Brief>
Retype, exactly as written, every line from the one containing "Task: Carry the" down to the one containing "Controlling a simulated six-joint", including both, and nothing else.

-- Data in this exercise start --

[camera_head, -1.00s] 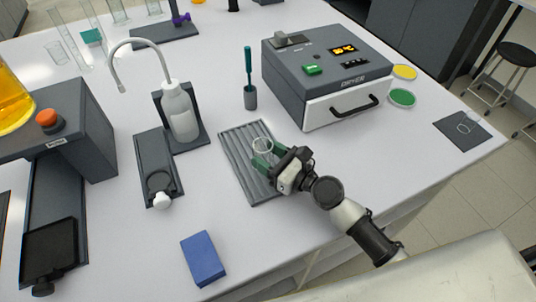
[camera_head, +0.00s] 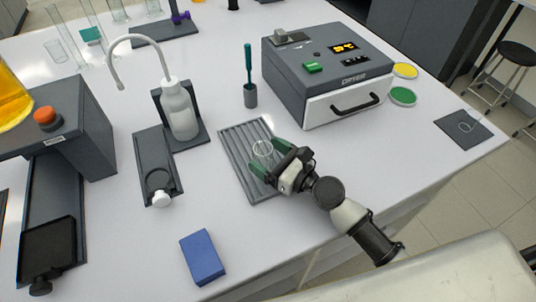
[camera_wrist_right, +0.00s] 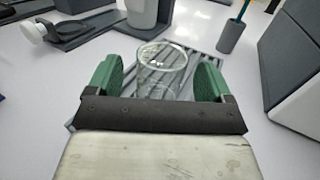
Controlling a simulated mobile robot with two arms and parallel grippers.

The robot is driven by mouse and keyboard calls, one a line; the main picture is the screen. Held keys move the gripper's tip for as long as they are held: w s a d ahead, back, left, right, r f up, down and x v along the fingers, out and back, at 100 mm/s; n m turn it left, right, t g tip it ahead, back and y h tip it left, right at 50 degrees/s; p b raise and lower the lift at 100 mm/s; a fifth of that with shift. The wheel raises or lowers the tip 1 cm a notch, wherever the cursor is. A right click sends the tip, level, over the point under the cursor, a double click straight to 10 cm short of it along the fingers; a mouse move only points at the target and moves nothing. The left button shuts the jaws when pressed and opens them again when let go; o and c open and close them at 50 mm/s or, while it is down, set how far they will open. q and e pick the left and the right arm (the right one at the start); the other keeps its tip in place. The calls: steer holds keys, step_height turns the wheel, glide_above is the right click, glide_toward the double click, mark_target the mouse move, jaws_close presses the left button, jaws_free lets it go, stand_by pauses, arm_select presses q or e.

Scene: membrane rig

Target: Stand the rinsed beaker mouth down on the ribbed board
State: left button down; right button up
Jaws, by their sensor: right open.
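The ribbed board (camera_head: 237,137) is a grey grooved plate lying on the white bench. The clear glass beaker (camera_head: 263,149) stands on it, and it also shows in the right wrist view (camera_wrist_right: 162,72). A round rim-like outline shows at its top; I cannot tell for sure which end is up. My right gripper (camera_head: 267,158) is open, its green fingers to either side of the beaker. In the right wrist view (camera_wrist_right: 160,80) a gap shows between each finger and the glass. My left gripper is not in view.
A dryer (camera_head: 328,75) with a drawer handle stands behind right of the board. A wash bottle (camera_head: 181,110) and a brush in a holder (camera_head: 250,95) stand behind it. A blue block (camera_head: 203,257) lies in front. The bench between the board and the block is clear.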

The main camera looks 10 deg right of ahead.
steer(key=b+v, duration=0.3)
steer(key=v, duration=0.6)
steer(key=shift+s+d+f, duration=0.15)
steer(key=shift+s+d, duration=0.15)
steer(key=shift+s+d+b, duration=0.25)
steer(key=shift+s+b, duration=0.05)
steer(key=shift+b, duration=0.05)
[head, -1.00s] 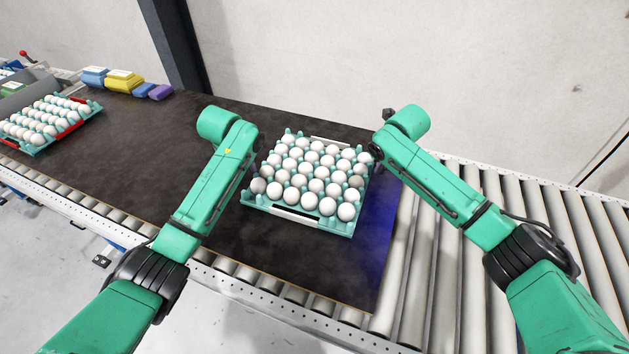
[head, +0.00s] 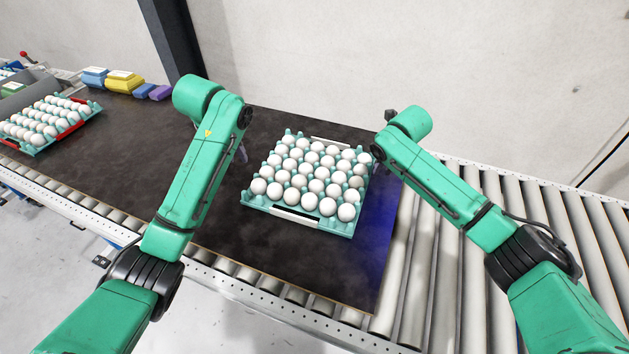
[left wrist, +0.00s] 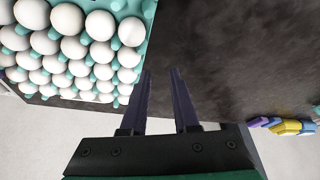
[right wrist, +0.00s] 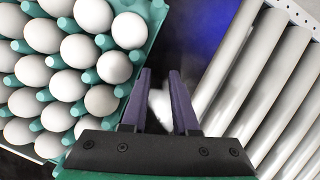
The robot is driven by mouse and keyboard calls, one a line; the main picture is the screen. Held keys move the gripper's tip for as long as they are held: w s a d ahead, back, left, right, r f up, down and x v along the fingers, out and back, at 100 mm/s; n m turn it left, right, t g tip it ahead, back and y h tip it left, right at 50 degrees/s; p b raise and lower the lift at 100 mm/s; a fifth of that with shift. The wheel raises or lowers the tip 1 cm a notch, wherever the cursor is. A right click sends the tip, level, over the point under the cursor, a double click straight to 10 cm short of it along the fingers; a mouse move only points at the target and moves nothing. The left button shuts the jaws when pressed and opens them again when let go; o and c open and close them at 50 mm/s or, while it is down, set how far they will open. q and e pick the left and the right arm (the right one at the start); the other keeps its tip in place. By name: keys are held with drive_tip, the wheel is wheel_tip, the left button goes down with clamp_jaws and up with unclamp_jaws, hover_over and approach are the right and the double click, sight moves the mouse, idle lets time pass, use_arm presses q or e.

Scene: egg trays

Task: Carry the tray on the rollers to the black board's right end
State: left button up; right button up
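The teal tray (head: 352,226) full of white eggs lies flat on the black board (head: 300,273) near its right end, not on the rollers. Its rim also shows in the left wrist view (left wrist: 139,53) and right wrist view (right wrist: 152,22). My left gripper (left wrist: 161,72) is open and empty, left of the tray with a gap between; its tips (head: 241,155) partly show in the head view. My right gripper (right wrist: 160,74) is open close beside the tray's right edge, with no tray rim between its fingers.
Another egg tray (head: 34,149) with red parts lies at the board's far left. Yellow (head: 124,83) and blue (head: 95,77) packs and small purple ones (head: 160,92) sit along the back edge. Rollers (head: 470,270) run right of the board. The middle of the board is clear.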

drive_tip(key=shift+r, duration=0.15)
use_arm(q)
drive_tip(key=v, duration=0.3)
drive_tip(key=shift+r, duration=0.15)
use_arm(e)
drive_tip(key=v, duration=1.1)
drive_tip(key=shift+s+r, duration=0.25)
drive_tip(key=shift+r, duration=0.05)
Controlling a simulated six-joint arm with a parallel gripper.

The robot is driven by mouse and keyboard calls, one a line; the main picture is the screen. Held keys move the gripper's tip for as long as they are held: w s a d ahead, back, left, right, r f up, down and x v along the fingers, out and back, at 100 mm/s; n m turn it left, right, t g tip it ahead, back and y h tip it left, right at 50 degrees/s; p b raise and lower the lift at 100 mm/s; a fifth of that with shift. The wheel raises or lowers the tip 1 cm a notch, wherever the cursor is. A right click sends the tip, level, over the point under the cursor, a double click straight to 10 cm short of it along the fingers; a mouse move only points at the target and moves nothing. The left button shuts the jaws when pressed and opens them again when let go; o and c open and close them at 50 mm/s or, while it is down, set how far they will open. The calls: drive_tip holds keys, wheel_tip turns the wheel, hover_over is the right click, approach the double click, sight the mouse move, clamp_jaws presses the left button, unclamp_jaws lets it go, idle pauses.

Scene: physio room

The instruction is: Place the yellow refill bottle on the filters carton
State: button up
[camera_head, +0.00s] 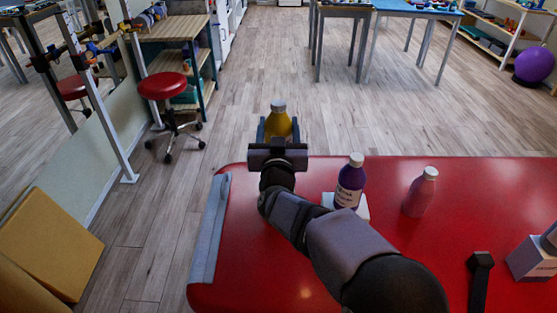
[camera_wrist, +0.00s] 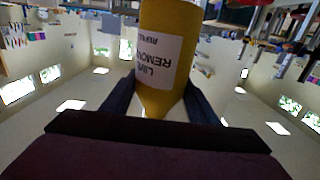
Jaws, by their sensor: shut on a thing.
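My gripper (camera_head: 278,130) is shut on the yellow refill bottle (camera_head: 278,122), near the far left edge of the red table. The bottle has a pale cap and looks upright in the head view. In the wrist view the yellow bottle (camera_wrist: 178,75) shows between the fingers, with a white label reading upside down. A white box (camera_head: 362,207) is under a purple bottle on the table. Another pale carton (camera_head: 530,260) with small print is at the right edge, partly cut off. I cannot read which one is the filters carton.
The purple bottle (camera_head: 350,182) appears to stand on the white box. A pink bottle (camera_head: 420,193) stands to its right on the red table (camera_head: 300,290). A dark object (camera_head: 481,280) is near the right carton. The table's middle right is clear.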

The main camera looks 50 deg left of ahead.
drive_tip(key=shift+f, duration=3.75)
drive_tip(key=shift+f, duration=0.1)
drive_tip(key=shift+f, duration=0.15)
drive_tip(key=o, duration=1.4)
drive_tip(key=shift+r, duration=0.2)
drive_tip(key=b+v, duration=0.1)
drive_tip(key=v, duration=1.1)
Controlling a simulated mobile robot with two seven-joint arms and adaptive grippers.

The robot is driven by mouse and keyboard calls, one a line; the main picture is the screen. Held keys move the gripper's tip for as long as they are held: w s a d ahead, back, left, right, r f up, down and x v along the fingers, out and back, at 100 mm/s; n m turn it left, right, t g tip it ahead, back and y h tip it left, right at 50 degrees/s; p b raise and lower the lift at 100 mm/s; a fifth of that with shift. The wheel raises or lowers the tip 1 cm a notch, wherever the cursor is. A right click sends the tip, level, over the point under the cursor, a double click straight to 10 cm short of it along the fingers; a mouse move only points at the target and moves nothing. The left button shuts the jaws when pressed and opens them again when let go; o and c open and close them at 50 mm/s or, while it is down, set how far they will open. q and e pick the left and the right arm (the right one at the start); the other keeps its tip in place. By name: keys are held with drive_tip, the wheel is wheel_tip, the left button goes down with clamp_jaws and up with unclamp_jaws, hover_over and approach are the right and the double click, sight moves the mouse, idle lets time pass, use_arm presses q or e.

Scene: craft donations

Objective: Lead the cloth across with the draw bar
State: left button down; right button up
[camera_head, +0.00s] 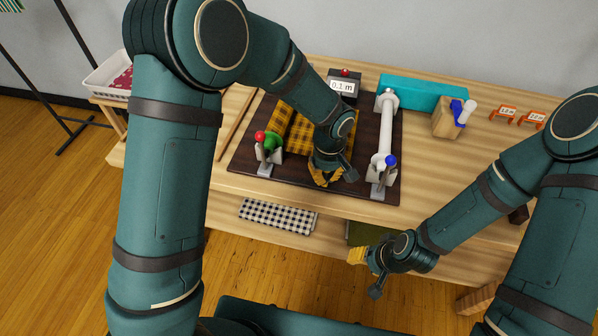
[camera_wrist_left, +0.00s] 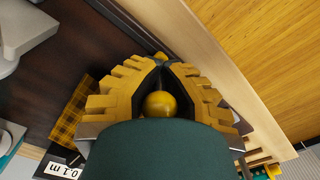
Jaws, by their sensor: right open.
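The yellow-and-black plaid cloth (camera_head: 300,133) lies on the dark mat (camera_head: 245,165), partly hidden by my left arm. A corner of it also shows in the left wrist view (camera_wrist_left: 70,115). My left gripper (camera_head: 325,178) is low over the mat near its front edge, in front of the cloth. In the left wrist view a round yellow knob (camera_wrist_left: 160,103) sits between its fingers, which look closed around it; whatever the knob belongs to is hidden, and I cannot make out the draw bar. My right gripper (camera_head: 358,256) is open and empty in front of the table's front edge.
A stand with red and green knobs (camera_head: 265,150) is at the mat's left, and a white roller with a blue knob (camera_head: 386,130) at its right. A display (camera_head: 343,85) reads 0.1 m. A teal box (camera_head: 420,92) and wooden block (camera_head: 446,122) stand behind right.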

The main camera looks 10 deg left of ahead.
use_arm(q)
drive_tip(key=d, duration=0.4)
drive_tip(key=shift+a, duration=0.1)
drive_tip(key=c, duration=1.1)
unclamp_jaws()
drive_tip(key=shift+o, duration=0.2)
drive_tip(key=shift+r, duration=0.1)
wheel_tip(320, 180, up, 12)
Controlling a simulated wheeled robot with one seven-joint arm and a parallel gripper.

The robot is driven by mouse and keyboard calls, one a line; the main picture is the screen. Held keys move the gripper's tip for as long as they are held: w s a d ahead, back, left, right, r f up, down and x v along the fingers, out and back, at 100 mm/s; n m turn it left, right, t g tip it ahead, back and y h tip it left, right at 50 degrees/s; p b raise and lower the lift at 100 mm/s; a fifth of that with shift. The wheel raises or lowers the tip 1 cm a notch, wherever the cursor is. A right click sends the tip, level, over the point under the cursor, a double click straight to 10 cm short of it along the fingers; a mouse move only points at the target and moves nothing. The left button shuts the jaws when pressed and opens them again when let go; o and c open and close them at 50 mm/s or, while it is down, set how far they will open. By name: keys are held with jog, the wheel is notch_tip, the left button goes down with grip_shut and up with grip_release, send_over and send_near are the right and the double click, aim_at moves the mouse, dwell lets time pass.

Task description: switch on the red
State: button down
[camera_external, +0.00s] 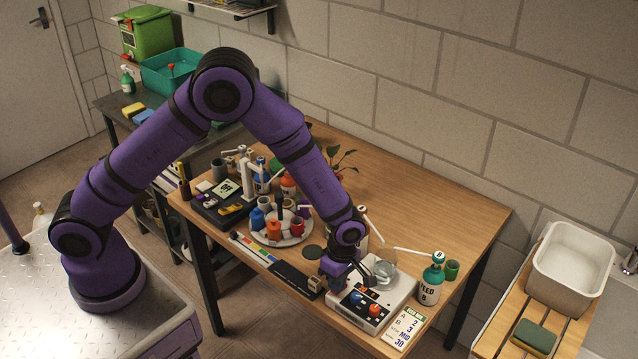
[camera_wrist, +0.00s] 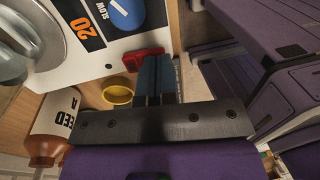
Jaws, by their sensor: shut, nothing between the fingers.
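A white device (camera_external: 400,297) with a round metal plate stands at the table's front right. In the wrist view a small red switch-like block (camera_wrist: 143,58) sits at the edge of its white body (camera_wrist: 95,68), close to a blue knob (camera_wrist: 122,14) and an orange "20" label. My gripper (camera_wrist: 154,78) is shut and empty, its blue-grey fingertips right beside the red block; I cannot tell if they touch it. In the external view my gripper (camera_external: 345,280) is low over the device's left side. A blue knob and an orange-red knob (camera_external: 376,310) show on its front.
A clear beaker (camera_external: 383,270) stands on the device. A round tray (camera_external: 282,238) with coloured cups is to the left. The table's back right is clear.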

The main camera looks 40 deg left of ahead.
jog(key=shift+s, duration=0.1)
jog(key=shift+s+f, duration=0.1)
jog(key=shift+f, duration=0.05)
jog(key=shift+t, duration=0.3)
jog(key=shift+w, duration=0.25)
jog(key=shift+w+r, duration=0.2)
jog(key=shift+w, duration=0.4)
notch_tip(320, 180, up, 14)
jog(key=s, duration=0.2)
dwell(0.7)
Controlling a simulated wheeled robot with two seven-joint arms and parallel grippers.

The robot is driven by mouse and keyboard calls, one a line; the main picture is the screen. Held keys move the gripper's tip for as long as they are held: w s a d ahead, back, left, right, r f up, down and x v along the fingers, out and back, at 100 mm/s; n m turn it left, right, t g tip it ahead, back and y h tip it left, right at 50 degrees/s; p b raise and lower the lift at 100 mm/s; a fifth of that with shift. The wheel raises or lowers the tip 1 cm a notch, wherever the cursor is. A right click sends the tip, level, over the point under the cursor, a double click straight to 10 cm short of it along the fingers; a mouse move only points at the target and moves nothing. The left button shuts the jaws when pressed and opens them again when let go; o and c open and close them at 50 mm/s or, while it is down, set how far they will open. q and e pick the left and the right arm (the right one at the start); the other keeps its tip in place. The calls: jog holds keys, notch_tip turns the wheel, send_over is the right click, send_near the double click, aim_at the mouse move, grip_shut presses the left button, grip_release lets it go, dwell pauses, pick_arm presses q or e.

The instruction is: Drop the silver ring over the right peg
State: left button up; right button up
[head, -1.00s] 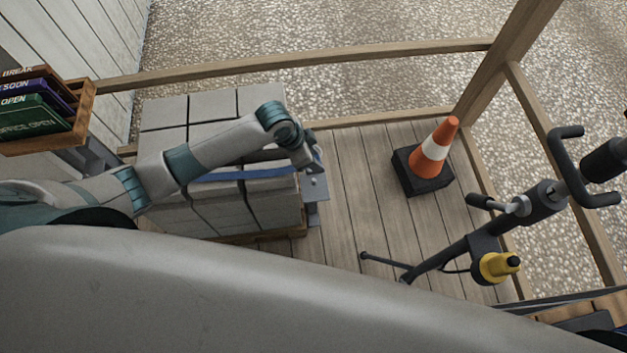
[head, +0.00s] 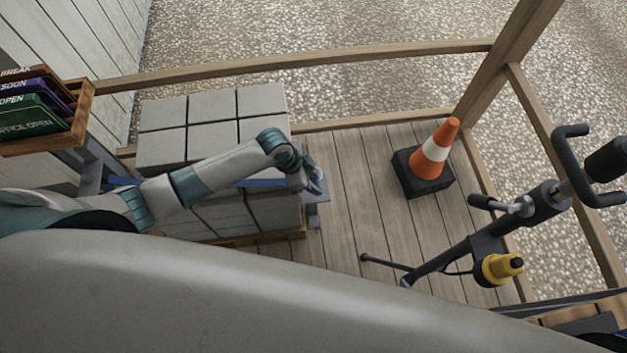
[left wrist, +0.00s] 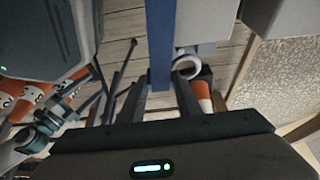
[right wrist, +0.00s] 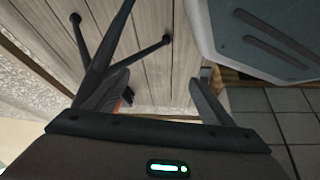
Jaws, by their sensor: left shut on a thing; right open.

-- Data in this exercise end --

Exercise response>
Task: Carry the tray on the rollers to the black board's right end
State: left button up; right button up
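The teal tray (head: 352,226) full of white eggs lies flat on the black board (head: 300,273) near its right end, not on the rollers. Its rim also shows in the left wrist view (left wrist: 139,53) and right wrist view (right wrist: 152,22). My left gripper (left wrist: 161,72) is open and empty, left of the tray with a gap between; its tips (head: 241,155) partly show in the head view. My right gripper (right wrist: 160,74) is open close beside the tray's right edge, with no tray rim between its fingers.
Another egg tray (head: 34,149) with red parts lies at the board's far left. Yellow (head: 124,83) and blue (head: 95,77) packs and small purple ones (head: 160,92) sit along the back edge. Rollers (head: 470,270) run right of the board. The middle of the board is clear.

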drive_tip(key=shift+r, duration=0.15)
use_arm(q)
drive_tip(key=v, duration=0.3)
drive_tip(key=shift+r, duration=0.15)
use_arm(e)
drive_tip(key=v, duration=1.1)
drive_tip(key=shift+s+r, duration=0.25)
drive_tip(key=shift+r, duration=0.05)
Controlling a simulated six-joint arm with a parallel gripper.

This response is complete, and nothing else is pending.